**To do:**
Extract exactly those lines that lie between the start of the material and the line with "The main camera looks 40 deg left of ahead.", including both boundary lines and no others.

::::::::

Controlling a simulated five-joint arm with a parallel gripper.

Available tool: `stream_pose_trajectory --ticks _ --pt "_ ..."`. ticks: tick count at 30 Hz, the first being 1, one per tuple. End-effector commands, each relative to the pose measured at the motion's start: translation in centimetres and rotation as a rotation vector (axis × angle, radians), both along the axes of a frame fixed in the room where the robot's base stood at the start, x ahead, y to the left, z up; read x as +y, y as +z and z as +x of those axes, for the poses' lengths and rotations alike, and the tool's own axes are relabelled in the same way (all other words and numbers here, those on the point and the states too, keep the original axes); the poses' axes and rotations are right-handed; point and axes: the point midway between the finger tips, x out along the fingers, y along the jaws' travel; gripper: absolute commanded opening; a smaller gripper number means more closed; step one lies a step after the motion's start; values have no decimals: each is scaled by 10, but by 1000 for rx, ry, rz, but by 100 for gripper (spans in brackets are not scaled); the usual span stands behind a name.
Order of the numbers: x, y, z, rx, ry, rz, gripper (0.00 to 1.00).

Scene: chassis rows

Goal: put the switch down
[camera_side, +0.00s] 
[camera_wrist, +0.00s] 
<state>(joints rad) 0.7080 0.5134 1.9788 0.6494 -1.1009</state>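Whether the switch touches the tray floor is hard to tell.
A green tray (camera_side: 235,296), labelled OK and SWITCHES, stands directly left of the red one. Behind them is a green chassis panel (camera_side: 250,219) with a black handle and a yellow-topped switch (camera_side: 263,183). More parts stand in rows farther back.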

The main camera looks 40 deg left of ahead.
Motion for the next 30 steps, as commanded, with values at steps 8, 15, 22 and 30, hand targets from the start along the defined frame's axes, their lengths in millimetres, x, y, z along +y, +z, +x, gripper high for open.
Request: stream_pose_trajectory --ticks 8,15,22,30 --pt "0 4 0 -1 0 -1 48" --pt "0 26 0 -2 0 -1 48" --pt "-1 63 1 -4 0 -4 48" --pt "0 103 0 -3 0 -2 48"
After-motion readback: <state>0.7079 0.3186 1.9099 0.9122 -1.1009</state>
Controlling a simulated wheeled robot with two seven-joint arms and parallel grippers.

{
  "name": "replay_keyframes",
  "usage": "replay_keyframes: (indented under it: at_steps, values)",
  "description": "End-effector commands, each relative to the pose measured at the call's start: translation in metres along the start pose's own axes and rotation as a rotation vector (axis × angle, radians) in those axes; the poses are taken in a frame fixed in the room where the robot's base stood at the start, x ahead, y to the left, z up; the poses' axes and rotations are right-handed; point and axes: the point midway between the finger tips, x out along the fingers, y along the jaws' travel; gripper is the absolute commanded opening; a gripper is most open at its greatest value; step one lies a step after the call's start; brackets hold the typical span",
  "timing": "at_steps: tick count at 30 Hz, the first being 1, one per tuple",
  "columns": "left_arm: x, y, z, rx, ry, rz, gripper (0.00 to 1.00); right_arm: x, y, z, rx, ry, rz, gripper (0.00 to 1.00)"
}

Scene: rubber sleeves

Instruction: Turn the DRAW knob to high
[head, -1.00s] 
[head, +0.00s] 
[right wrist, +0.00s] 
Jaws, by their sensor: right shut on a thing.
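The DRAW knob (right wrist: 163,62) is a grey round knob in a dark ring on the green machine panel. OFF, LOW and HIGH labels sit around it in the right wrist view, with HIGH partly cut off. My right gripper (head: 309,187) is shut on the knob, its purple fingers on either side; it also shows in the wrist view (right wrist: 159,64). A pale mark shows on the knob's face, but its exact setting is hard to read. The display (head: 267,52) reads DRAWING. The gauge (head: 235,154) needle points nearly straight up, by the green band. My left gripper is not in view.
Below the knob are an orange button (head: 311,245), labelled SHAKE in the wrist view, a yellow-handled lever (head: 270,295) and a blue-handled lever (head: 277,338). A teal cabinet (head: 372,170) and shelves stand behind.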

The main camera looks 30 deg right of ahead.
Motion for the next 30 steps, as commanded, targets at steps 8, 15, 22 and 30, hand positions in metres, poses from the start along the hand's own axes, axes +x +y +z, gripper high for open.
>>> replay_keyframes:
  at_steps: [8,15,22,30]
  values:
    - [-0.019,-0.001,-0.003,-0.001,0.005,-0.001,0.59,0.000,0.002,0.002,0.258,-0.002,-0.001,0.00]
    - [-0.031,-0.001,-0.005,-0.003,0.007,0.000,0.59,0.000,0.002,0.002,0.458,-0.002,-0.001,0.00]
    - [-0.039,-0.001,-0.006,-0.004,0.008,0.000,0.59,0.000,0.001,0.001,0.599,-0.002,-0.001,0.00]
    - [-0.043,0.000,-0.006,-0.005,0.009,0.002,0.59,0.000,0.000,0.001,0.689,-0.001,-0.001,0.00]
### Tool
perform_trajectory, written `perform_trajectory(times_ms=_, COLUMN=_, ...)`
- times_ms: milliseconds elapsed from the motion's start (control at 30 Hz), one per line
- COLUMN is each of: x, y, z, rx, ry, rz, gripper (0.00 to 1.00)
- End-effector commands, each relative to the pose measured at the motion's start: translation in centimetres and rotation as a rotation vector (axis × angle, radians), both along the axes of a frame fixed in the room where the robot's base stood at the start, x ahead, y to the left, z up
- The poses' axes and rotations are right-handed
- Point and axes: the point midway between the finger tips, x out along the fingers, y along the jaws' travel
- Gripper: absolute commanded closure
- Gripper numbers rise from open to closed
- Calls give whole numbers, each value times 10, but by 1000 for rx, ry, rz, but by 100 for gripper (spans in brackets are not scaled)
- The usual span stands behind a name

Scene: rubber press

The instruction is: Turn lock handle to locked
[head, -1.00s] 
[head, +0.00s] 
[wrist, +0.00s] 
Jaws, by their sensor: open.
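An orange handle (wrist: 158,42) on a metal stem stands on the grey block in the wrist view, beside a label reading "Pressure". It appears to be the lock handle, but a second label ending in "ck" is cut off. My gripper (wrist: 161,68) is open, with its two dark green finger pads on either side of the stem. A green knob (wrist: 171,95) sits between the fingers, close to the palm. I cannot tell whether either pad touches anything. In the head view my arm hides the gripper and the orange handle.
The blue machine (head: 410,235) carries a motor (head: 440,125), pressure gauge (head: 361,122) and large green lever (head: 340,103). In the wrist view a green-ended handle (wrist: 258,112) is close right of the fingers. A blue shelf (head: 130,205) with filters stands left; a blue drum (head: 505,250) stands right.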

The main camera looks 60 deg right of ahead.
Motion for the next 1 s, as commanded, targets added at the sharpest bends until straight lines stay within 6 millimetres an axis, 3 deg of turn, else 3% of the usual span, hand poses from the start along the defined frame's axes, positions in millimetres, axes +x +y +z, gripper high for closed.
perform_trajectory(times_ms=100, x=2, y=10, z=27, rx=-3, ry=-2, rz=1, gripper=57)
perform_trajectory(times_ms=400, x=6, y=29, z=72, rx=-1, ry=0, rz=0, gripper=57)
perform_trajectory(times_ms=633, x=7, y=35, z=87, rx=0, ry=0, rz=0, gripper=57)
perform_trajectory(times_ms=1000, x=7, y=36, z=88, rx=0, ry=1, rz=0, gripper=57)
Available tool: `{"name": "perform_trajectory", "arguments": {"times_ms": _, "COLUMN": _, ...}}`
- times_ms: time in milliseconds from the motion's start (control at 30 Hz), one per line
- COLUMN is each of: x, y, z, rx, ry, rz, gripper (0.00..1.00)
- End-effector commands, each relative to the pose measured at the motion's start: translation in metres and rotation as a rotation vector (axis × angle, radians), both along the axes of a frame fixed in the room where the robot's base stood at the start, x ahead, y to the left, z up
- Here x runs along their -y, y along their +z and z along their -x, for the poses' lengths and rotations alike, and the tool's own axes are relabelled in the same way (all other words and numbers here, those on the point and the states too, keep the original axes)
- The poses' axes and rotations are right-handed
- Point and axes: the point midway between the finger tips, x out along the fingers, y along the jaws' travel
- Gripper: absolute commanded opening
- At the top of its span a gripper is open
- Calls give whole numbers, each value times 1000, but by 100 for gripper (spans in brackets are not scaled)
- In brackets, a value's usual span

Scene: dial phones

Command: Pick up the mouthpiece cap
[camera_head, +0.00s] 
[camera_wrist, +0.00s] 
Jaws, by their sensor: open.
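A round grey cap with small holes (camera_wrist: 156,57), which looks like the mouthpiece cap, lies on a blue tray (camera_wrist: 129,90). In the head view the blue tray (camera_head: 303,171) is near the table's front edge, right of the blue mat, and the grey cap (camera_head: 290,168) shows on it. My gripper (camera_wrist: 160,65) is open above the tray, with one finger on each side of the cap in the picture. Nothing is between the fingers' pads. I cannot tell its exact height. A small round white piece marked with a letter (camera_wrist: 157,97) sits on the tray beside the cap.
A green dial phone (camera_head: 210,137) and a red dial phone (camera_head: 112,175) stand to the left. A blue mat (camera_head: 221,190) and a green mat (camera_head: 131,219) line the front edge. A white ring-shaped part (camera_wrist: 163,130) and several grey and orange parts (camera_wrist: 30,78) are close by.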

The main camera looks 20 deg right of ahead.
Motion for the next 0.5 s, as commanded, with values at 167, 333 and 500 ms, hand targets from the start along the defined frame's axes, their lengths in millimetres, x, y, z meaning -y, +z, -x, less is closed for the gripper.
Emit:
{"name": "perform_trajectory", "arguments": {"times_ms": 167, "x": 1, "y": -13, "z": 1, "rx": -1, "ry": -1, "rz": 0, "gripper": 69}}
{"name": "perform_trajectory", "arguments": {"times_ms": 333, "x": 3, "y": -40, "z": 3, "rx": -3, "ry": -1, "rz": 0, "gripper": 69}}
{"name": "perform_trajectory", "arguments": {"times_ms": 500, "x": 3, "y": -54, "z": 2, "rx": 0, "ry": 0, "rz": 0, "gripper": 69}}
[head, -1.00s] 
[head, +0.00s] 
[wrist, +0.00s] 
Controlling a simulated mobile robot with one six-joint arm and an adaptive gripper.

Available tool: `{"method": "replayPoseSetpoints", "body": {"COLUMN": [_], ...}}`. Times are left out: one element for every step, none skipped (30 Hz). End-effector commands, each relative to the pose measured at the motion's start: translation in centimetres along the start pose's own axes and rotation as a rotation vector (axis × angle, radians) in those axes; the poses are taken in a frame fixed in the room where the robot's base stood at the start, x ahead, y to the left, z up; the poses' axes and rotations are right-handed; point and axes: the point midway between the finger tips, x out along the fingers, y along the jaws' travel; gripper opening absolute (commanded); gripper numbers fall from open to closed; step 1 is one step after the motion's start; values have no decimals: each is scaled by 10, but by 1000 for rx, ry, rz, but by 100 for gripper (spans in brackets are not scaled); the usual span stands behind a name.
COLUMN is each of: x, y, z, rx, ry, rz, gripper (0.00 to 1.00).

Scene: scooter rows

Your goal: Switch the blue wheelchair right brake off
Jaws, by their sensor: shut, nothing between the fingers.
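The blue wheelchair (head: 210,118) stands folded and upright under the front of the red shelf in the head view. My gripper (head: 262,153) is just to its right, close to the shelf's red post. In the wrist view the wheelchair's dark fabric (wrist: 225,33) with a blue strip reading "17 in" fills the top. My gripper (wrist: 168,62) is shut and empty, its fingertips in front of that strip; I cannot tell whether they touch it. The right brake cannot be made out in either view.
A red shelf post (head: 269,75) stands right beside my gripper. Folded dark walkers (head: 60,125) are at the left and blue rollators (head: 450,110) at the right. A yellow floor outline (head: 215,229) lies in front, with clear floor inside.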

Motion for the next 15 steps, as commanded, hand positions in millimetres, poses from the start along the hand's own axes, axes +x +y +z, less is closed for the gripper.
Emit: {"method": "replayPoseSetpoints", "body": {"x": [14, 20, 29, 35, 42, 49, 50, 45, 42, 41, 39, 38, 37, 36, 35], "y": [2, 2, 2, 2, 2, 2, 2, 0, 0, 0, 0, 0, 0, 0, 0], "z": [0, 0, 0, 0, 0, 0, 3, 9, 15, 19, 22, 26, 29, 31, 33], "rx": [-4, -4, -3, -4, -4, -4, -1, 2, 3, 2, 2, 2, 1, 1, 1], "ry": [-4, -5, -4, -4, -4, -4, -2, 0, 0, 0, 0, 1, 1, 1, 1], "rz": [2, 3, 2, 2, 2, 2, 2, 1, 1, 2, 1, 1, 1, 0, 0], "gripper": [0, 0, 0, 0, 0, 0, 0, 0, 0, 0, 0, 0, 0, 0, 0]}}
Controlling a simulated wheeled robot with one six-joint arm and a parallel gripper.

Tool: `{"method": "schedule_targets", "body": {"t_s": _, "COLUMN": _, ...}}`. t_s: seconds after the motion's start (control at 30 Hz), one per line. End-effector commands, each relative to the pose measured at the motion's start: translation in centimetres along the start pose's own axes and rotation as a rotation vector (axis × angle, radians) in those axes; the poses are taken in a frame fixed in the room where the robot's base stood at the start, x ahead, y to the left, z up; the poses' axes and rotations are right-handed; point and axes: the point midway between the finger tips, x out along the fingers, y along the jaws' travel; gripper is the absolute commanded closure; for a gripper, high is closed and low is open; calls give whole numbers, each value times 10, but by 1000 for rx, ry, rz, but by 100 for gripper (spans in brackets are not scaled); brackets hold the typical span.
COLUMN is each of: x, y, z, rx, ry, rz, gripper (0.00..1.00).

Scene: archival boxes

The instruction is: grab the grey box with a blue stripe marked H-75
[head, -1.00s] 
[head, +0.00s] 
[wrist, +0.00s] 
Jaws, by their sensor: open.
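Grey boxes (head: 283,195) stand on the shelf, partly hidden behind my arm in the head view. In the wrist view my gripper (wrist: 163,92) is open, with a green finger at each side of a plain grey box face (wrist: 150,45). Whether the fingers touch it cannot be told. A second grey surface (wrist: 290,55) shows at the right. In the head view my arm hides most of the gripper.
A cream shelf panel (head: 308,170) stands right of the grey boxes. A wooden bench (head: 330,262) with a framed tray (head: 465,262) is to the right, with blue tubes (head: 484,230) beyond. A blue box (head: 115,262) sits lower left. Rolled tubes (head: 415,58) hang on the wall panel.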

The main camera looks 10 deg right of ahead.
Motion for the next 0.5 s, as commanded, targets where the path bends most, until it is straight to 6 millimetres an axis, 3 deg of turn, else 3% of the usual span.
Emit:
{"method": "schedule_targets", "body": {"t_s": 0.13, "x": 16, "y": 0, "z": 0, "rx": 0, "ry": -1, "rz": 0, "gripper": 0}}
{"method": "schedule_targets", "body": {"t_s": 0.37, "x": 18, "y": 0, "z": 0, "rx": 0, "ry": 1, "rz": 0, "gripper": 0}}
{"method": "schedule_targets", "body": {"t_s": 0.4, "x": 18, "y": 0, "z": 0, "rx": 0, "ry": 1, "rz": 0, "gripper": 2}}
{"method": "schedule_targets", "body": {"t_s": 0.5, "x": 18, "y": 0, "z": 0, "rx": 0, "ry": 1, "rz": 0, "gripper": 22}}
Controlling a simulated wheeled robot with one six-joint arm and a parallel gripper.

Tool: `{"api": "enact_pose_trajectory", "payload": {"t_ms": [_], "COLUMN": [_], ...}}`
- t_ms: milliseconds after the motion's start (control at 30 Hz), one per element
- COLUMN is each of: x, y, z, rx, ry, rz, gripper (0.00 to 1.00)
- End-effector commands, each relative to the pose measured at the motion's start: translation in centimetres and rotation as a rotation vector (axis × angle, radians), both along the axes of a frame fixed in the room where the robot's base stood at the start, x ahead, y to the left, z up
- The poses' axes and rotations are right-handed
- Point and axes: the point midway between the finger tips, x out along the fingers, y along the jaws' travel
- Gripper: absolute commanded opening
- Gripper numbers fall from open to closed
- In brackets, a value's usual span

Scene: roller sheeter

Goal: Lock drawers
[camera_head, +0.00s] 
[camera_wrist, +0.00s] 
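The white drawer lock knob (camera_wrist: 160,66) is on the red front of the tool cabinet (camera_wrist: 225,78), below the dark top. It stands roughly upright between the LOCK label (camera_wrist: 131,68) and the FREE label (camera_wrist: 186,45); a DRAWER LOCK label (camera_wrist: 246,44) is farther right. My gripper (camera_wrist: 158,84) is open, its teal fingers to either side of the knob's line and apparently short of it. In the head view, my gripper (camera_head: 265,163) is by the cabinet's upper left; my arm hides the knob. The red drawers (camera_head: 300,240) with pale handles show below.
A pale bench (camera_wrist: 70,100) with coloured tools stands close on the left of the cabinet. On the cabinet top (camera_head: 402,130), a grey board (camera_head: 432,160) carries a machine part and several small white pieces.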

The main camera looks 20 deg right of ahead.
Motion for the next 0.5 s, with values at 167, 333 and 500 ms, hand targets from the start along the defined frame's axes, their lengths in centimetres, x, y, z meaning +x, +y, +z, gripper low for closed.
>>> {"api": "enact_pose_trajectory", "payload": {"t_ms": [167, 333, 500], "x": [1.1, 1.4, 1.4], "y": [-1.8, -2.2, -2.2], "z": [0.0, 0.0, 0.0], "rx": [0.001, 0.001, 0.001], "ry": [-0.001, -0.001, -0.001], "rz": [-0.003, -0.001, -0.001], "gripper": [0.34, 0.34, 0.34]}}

::::::::

**Solution:**
Controlling a simulated five-joint arm with a parallel gripper.

Available tool: `stream_pose_trajectory --ticks _ --pt "_ ..."`. ticks: tick count at 30 Hz, the first being 1, one per tuple. End-effector commands, each relative to the pose measured at the motion's start: translation in centimetres and rotation as a rotation vector (axis × angle, radians), both along the axes of a frame fixed in the room where the robot's base stood at the start, x ahead, y to the left, z up; read x as +y, y as +z and z as +x of those axes, for the poses' lengths and rotations alike, and the tool's own axes are relabelled in the same way (all other words and numbers here, those on the point and the states too, keep the original axes); the poses' axes and rotations are right-handed; point and axes: the point midway between the finger tips, x out along the fingers, y along the jaws' travel; gripper: absolute commanded opening; a smaller gripper number means more closed; step one lies a step after the motion's start; values have no decimals: each is scaled by 10, but by 1000 for rx, ry, rz, but by 100 for gripper (spans in brackets are not scaled); the usual span stands behind a name.
Order of the numbers: x, y, z, rx, ry, rz, gripper (0.00 to 1.00).

Scene: chassis rows

Goal: put the switch down
[camera_side, +0.00s] 
[camera_wrist, +0.00s] 
<state>(joints rad) 0.7080 0.5134 1.9788 0.6494 -1.1009</state>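Whether the switch touches the tray floor is hard to tell.
A green tray (camera_side: 235,296), labelled OK and SWITCHES, stands directly left of the red one. Behind them is a green chassis panel (camera_side: 250,219) with a black handle and a yellow-topped switch (camera_side: 263,183). More parts stand in rows farther back.

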The main camera looks 40 deg left of ahead.

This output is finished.